━━━ COLLECTED MATERIAL

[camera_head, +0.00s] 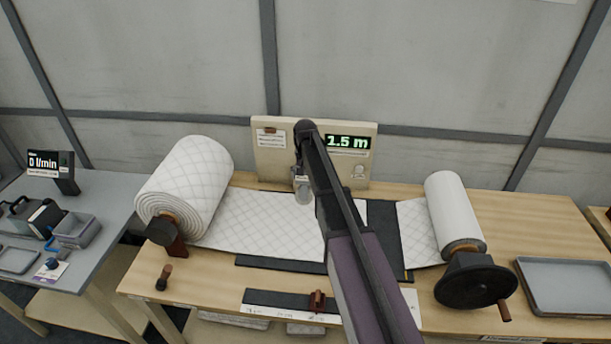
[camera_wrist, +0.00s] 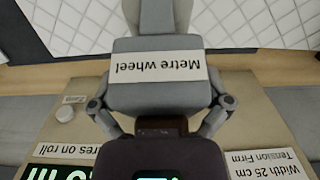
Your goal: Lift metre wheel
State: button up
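The metre wheel (camera_head: 303,192) is a grey piece hanging just below the end of my arm, in front of the cream panel and over the quilted wadding strip (camera_head: 262,222). Whether it touches the strip I cannot tell. In the wrist view, its grey block with an upside-down "Metre wheel" label (camera_wrist: 158,75) fills the space between my fingers. My gripper (camera_wrist: 160,85) has one finger at each side of the block, close to or against it; I cannot tell whether they press on it. In the head view, my arm hides part of the strip.
The cream panel (camera_head: 270,160) behind carries a display (camera_head: 348,142) reading 1.5 m. A large wadding roll (camera_head: 190,180) stands left, a smaller roll (camera_head: 455,205) with a dark handwheel (camera_head: 475,287) right. A grey tray (camera_head: 565,285) lies far right. A brown handle (camera_head: 317,301) is in front.

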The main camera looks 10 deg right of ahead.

━━━━━━

WORK TO DO ▸ Drop the images and repeat the data exactly.

REPLY ▸
[camera_head, +0.00s] 
[camera_wrist, +0.00s] 
Your goal: Lift metre wheel
State: button up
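The metre wheel (camera_head: 303,192) is a grey piece hanging just below the end of my arm, in front of the cream panel and over the quilted wadding strip (camera_head: 262,222). Whether it touches the strip I cannot tell. In the wrist view, its grey block with an upside-down "Metre wheel" label (camera_wrist: 158,75) fills the space between my fingers. My gripper (camera_wrist: 160,85) has one finger at each side of the block, close to or against it; I cannot tell whether they press on it. In the head view, my arm hides part of the strip.
The cream panel (camera_head: 270,160) behind carries a display (camera_head: 348,142) reading 1.5 m. A large wadding roll (camera_head: 190,180) stands left, a smaller roll (camera_head: 455,205) with a dark handwheel (camera_head: 475,287) right. A grey tray (camera_head: 565,285) lies far right. A brown handle (camera_head: 317,301) is in front.

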The main camera looks 10 deg right of ahead.

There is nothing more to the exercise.